In car terms - a Toyota Camry is a great car with a great warranty, but for the same price I wouldn't take it over a BMW 528.
like H4L said the steel is a maintenance tool, it DOES NOT sharpen the knife, it takes a stone or abrasive belt or wheel or file to do that, it DOES realign the sharp edge of the knife so that it more easily cuts taking advantage of the sharpness. Think of how hard it would be to use a handsaw with a wavy blade, same problem with the knife.

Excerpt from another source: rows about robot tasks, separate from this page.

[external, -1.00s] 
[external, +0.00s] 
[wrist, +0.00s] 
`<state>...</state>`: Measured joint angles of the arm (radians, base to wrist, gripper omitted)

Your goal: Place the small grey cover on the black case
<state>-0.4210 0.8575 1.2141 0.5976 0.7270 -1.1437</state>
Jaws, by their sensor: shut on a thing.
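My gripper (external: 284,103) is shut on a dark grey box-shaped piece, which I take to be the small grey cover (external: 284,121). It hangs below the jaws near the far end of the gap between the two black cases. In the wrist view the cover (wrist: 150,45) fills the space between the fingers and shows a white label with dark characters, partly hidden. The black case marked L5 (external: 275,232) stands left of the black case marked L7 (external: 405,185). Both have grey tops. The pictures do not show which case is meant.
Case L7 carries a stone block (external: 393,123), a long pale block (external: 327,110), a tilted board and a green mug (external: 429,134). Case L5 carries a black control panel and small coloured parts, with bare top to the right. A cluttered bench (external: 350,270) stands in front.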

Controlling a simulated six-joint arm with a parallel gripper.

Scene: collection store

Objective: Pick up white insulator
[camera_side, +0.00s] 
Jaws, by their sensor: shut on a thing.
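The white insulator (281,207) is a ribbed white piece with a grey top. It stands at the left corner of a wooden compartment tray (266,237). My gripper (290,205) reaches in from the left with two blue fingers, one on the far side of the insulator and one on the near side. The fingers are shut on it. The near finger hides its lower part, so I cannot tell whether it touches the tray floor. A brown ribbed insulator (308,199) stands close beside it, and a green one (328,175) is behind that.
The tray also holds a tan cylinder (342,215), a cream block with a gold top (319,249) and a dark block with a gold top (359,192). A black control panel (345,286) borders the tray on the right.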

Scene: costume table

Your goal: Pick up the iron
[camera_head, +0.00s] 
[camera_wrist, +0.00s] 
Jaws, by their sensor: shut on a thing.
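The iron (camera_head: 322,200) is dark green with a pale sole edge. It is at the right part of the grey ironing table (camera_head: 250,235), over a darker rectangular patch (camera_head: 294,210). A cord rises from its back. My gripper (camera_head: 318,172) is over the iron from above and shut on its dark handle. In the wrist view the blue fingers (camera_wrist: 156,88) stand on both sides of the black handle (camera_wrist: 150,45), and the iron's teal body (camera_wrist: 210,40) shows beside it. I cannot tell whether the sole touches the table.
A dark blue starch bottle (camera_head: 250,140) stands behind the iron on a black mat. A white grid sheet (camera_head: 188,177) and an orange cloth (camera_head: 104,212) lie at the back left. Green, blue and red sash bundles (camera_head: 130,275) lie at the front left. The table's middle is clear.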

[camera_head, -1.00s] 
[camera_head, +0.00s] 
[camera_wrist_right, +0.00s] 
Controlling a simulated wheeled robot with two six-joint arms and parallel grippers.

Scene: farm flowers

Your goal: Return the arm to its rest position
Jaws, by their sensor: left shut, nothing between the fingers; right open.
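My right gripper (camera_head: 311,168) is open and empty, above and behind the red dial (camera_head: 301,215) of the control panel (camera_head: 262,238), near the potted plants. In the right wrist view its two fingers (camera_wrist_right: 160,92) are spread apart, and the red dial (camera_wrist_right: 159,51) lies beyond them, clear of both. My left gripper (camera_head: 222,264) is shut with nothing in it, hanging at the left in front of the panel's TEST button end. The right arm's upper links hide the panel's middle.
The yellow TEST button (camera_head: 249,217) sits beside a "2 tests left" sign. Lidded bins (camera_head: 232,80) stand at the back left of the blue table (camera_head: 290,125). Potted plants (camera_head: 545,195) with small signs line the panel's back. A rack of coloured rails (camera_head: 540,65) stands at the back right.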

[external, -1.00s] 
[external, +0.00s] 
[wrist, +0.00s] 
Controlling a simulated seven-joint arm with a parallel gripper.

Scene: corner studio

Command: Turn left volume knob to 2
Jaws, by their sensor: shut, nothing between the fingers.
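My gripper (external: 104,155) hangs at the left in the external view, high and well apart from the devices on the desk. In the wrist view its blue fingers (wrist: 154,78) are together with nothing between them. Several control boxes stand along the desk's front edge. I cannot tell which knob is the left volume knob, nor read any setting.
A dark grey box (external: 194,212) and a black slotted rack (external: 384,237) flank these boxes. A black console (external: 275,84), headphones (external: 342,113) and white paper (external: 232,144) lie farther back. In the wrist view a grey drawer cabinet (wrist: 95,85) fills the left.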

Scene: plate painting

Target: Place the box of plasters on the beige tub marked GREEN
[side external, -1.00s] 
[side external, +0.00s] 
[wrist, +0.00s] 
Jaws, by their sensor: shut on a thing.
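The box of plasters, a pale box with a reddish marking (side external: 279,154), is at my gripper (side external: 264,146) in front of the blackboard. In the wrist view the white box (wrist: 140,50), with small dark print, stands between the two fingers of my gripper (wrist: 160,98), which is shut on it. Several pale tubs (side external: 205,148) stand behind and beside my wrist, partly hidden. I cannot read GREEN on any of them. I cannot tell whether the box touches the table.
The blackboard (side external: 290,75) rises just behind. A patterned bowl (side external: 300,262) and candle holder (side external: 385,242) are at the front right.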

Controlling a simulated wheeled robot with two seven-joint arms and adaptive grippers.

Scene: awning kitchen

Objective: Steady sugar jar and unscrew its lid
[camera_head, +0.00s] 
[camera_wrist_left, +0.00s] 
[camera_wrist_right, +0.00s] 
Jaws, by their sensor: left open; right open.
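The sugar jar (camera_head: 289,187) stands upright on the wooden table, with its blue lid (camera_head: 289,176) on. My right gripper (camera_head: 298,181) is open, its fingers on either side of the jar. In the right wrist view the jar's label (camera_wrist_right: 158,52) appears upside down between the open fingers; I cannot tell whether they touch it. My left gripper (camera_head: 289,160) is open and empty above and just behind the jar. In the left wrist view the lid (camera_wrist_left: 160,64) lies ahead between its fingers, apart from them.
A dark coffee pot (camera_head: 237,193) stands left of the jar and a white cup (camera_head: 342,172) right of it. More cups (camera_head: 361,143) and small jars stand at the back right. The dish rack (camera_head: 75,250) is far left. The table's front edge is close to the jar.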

as for me, I use one of several all stainless steel (everything is stainless including the handle and the things are one piece the handle is forged as part of the cleaver) chinese cleavers (some I got in San Francisco years ago and some I got off of the internet all of 'em were made in China and I can wash them in the diswasher in the top with the sharp edge facing up) for most of my prep work and I use a diamond whetstone and a steel to keep 'em razor sharp. Once you get skilled with them they work better than the french chef's knives do.
I also like to use carving/slicing knives that I buy at a resturant supply or SAM's. I have several of those that are NSF certified that do a better job of carving turkey and roasts and BBQ brisket than a brand new electric knife can do.
We also have several Ginsu knives in case we need to cut shoes or bricks or pipe into pieces or fillet a tomato.